Each line in the material below, starting at the one with "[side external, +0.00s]" and ending at the one with "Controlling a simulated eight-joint", is to be reproduced exactly; no picture is to be copied.

## start

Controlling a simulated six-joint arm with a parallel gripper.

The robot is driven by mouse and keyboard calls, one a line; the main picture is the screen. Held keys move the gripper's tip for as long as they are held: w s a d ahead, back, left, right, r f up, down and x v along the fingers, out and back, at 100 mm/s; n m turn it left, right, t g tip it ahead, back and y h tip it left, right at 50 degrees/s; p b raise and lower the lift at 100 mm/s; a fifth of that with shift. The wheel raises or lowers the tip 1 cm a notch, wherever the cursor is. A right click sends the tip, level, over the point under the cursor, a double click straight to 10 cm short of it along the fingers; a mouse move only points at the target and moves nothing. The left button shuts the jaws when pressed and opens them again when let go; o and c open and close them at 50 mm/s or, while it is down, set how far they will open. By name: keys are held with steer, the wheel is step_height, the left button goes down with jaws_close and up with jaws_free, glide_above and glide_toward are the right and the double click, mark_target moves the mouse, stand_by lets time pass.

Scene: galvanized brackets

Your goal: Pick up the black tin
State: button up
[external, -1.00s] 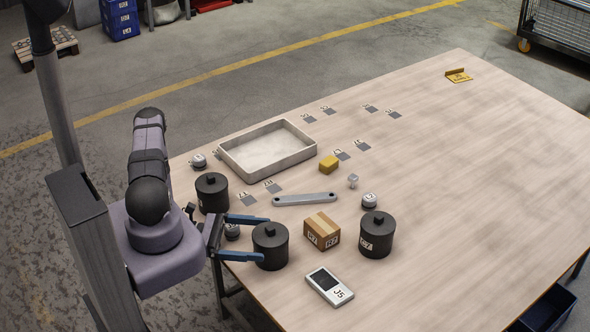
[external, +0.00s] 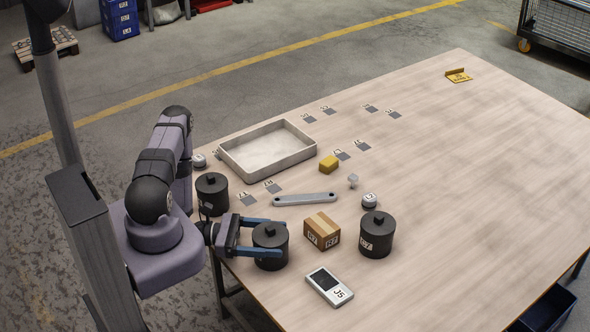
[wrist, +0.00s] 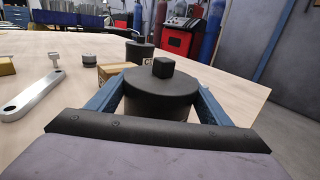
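Three lidded black tins with knobs stand on the table. My gripper (external: 265,240) is at the front black tin (external: 270,238), with one blue finger on its far side and one on its near side. In the wrist view this tin (wrist: 160,92) sits upright between the fingers (wrist: 161,88), which appear to press on both its sides. It still seems to rest on the table. A second black tin (external: 212,190) stands behind, near my arm, and a third (external: 376,236) with a white label stands to the right.
A labelled cardboard box (external: 322,232) stands just right of the held tin. A white device (external: 330,286) lies in front. A grey wrench-like bar (external: 305,199), a yellow block (external: 329,164) and a shallow tray (external: 225,160) lie farther back. The table's right side is mostly clear.

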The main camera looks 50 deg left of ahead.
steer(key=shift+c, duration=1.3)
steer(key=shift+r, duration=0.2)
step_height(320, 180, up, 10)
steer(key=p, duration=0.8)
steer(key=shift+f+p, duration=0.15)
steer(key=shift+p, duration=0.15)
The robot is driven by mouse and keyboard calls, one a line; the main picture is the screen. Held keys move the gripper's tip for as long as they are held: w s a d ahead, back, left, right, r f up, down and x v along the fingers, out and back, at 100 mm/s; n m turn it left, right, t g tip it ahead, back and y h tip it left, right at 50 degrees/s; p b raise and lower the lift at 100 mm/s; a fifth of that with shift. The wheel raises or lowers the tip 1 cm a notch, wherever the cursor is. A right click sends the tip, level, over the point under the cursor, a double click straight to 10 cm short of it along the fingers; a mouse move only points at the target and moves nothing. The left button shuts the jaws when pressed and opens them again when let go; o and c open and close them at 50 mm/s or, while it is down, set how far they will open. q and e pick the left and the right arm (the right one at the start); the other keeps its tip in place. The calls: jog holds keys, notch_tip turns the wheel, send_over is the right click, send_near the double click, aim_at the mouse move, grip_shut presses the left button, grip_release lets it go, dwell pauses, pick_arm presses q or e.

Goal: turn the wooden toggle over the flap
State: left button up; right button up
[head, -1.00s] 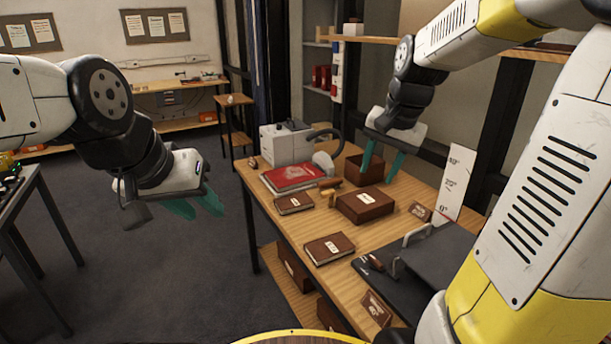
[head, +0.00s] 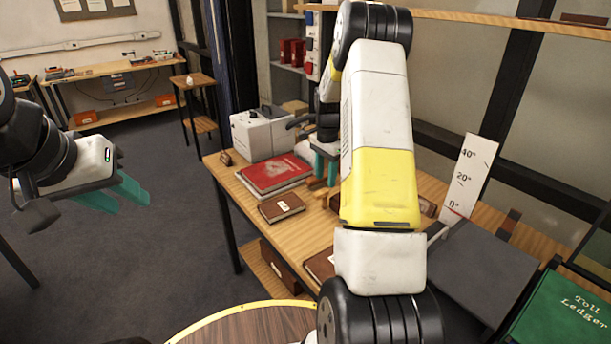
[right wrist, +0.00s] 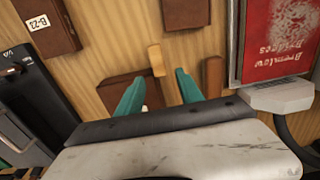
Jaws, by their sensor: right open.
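My right gripper (head: 325,170) is over the back of the worktable, largely behind my own arm in the head view. In the right wrist view its two teal fingers (right wrist: 160,92) are apart with nothing held between them. A brown box (right wrist: 118,88) with a white label lies below, partly covered by the left finger. A small light wooden piece (right wrist: 156,60) lies just beyond the fingertips; I cannot tell whether it is the toggle. No flap can be made out.
A red book (head: 275,174) and a small brown book (head: 281,207) lie on the table's left side. A grey machine (head: 262,134) stands behind them. A white angle board (head: 470,178) and a green Toll Ledger (head: 565,312) are at the right.

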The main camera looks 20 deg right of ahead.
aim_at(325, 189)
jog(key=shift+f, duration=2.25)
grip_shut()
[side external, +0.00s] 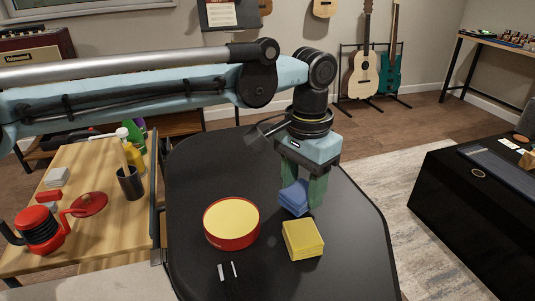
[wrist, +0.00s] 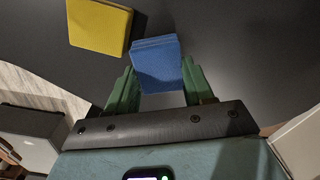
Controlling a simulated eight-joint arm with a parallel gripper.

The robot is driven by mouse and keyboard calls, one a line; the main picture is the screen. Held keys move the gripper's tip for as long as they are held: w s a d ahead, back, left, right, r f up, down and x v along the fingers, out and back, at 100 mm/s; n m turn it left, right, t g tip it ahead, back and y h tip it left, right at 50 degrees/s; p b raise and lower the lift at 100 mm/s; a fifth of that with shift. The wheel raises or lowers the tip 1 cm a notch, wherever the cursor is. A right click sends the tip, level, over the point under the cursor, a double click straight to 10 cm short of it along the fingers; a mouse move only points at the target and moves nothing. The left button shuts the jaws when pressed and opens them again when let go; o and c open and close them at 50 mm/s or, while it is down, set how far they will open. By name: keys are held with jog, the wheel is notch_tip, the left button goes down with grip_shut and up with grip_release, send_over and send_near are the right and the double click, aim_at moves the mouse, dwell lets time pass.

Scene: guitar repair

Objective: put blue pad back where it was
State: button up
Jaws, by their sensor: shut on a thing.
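The blue pad (side external: 294,197) is a small layered block between the green fingers of my gripper (side external: 304,190), near the right side of the black table. In the wrist view the blue pad (wrist: 158,62) sits between the two fingertips (wrist: 157,88). My gripper is shut on it. The pad looks slightly tilted in the side view; I cannot tell whether its underside touches the table. A yellow pad stack (side external: 303,239) lies in front of it, apart from it; it also shows at the top left of the wrist view (wrist: 99,25).
A round red tin with a yellow top (side external: 231,223) stands left of the yellow pads. The black table (side external: 355,255) is clear at right. A wooden bench (side external: 85,235) with bottles and a red pot is at left.

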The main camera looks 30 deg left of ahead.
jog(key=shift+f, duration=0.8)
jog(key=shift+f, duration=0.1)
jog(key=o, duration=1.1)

## end

**The solution:**
[side external, +0.00s] 
[wrist, +0.00s] 
Controlling a simulated eight-joint arm with a parallel gripper.

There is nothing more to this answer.